In the short story “Harrison Bergeron”, Kurt Vonnegut describes an America that finally embodies equality in the truest form, where no one person overshadows any other person, and all people who have any additional talents or good looks are stifled by the government’s stringent laws. This reading, both deeply dark and ironically satirical, captures a real-life critique of the core values that America prides itself on – and supposedly carries out in the most effective way – while pointing to the obvious flaws regarding some of these beliefs.
Vonnegut makes his satirical target very clear from the get-go, stating “the year was 2081, and everyone was finally equal […] they were equal every which way. Nobody was better looking than anyone else. Nobody was stronger or quicker than anyone else (1). It seems as though Vonnegut directly responds to the Declaration of Independence that America was founded on, which states that “all men are created equal” – and Vonnegut refutes that by saying that, some 300 years after this document was created, America has finally gotten it right and made everyone equal through extensive trial and error. Vonnegut indirectly reveals his thoughts on total egalitarianism through his tale revolving around Hazel, George and Harrison, pointing out that although an aim for true equality is understandable, a world in which everyone is leveled off under the same conditions could be dangerous. Vonnegut touches on this in the second paragraph, stating, “some things about living still weren’t quite right, though” (1). He starts the second paragraph off with this contradictory statement to undercut the happiness and thrill that one might feel about a place that embodies genuine equality to its most literal sense. The use of the word “though” reveals that, although at surface level, true equality might seem to be an ideal situation, there are severe downfalls to placing everyone on the same playing field in a functioning society.

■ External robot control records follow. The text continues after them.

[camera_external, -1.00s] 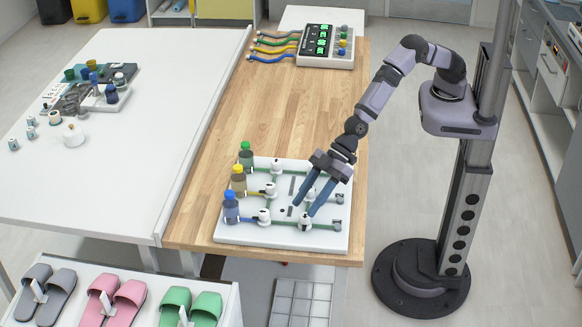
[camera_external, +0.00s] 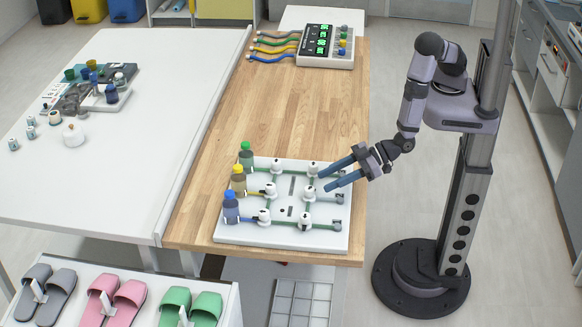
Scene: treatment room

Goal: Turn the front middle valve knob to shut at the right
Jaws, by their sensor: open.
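A white valve board (camera_external: 232,237) lies on the wooden table with two columns of white, dark-topped valve knobs. The middle knob of the column nearer my arm (camera_external: 308,193) stands upright on the yellow bottle's line; its pointing direction is too small to read. The back knob of that column (camera_external: 312,168) stands beyond it. My gripper (camera_external: 324,180) is open and empty, its two blue fingers reaching left over the board's right edge. The fingertips are just right of these two knobs and appear apart from both.
Green (camera_external: 246,157), yellow-capped (camera_external: 238,181) and blue (camera_external: 231,208) bottles stand along the board's left side. The front knob (camera_external: 304,221) is close by. A display box (camera_external: 327,47) with coloured cables sits at the table's back. Bare wood lies between.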

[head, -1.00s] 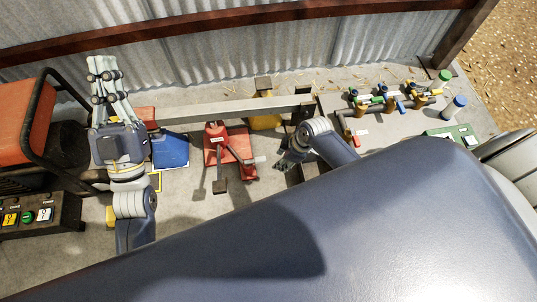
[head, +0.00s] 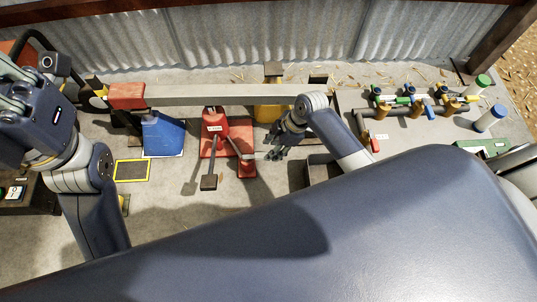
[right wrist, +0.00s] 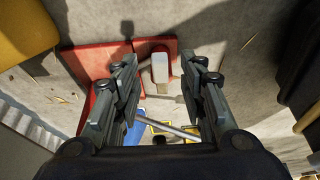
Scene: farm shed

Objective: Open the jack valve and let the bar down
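The long grey bar (head: 215,95) runs across the head view, with a red block (head: 127,96) at its left end. Below it stands the red jack (head: 213,122), with a black-ended pedal or lever (head: 208,182) in front. A red arm with a small red block (head: 246,165), possibly the valve, lies at its right. My right gripper (head: 274,150) is just right of this block. In the right wrist view it is open and empty, with a pale-topped red block (right wrist: 160,68) between and beyond its fingers. My left gripper (head: 14,92) is at the left edge, partly cut off.
A blue wedge (head: 163,135) stands left of the jack, and a yellow block (head: 267,112) behind it. A yellow-framed plate (head: 131,170) lies on the floor. Pipes with coloured valves (head: 411,108) stand at the right. A corrugated wall (head: 260,40) closes the back.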

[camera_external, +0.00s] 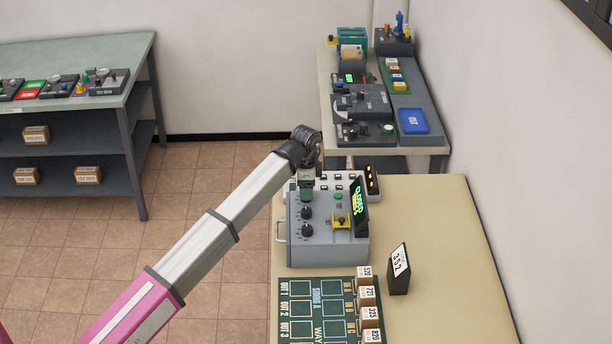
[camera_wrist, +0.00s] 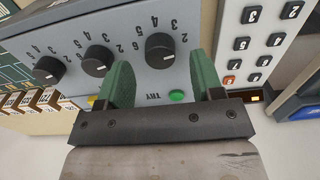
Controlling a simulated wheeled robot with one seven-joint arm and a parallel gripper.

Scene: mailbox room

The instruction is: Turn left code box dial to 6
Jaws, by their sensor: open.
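The grey code box (camera_external: 330,252) stands on the beige table with a row of black dials and a lit display reading CLOSED. In the wrist view the lettering is upside down, and three dials show: one nearest the keypad (camera_wrist: 160,47), a middle one (camera_wrist: 97,60) and a far one (camera_wrist: 49,69). My gripper (camera_wrist: 160,62) is open, its green fingers spread either side of the dial nearest the keypad. Contact with that dial cannot be told. In the external view my gripper (camera_external: 306,188) covers this dial. Its exact setting is too small to read.
A green TRY button (camera_wrist: 177,96) lies close to the fingers. A white keypad (camera_wrist: 262,45) stands beside the box. In the external view, a board with small boxes (camera_external: 327,308) and a dark number stand (camera_external: 399,270) are nearby. The table's right side is mostly clear.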

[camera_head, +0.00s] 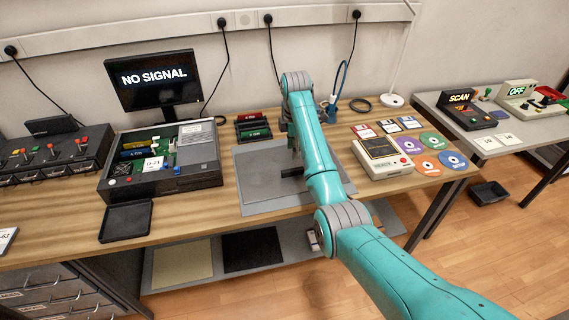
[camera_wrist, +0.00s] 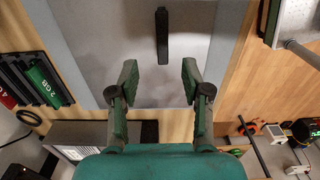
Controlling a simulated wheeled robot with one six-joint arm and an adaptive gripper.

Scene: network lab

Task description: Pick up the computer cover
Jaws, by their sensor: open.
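In the head view my gripper is mostly hidden behind the arm.
The open computer case (camera_head: 190,183) and a black tray (camera_head: 126,222) are at left. Memory modules (camera_head: 253,126) stand behind the cover. A white device (camera_head: 382,158) and several discs (camera_head: 430,141) are at right. A monitor (camera_head: 155,80) stands at the back.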

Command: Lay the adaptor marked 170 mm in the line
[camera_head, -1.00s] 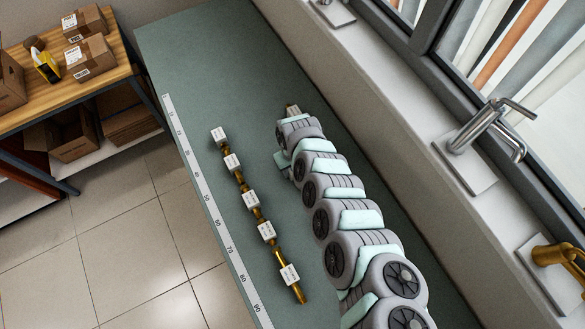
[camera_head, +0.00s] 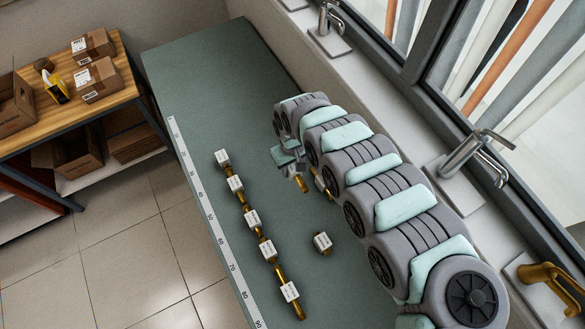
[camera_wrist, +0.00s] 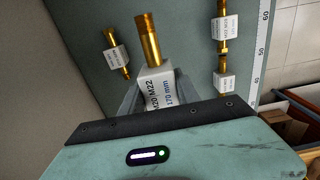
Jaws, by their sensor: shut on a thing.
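My gripper (camera_wrist: 152,92) is shut on an adaptor (camera_wrist: 152,40) with a brass end and a white label reading M20/M22 and 170 mm. In the head view the gripper (camera_head: 288,158) is over the green bench, right of the line, and the brass end of the held adaptor (camera_head: 301,184) points down right. Whether it touches the bench I cannot tell. The line of labelled brass adaptors (camera_head: 252,218) runs along the ruler. In the wrist view, line adaptors (camera_wrist: 226,28) lie to the right of the held one, apart from it.
A loose labelled adaptor (camera_head: 322,242) lies on the bench right of the line. Another brass piece (camera_head: 327,194) is partly hidden by my arm. A loose adaptor (camera_wrist: 116,55) lies left of the held one in the wrist view. The ruler (camera_head: 208,215) follows the bench's left edge.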

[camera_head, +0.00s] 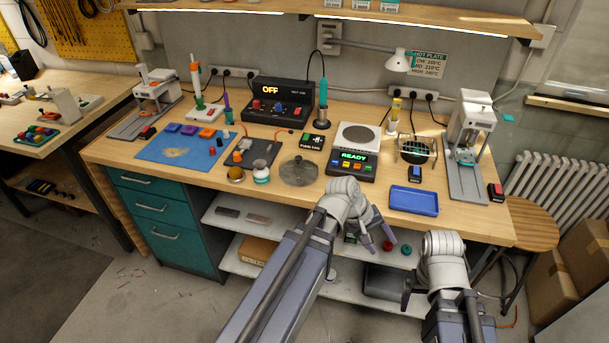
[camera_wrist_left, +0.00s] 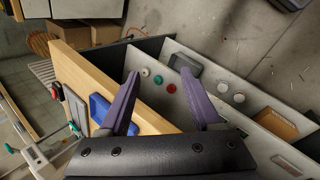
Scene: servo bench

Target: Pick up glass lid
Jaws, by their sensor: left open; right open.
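The glass lid (camera_head: 299,171) is a round, see-through grey disc with a small knob. It lies flat on the wooden bench near its front edge, left of the hot plate. My left gripper (camera_head: 379,236) is open and empty, in front of the bench edge, right of the lid and apart from it. Its two purple fingers (camera_wrist_left: 160,76) stand wide apart in the left wrist view, where I do not see the lid. My right gripper (camera_head: 409,284) is low at the right in front of the bench, far from the lid; its fingers are mostly hidden.
A hot plate (camera_head: 353,154) reading READY stands right of the lid, and a blue tray (camera_head: 414,201) lies farther right. An open shelf (camera_head: 280,234) lies under the bench.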

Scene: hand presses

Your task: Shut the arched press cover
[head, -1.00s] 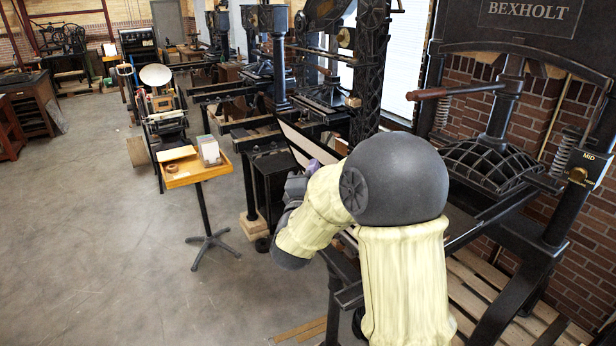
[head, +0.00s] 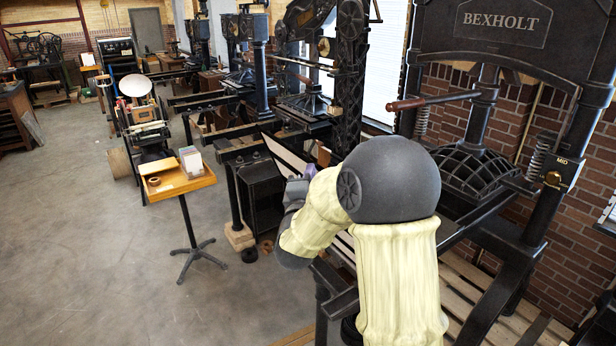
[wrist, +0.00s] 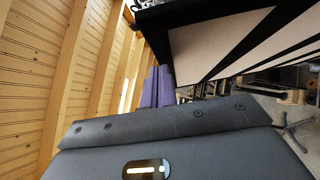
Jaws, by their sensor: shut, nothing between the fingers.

Vonnegut furthers this outlook in the way he chooses to describe how equality is achieved in this futuristic society. He uses the word “mental handicap” (1) to describe how George, a superior man with above-average intelligence, was handicapped and unable to utilize his natural given talents because of this all-equal society that is America in 2081. He was “required by law to wear it at all times” (1) to ensure that he would never have more intelligence than any other person, namely his wife, Hazel, in this case. Vonnegut’s choice in diction emphasizes the unfair nature of this “handicap” that was mandated by the government and placed on people who were more capable – smarter, prettier, happier, etc. – and further emphasizing the issues with a truly equal society. The word “handicap” has a distinct stigma attached to it that implies a quality that hinders ones success and power to perform basic tasks to the best of one’s ability. By placing a “handicap” on people, like George and the performing ballerinas, the government is disallowing them to utilize their full talents and skills.
Vonnegut’s short story portrays a supposedly ideal culture of equality and balance between all people of society. Vonnegut inserts both his own personal outlook on egalitarianism, as well as the effects he projects would happen should this type of society be implemented. Through directed diction and phrases comparable to historical American documents, Vonnegut displays the problems with true egalitarianism and how that outlook could affect society in the long run.